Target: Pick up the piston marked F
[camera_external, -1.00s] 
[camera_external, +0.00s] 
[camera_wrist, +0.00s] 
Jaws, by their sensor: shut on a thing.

-.-.-

Retype all the material above precisely, with no line left out.

Target: Pick up the piston marked F
[camera_external, -1.00s] 
[camera_external, +0.00s] 
[camera_wrist, +0.00s] 
Jaws, by their sensor: shut on a thing.

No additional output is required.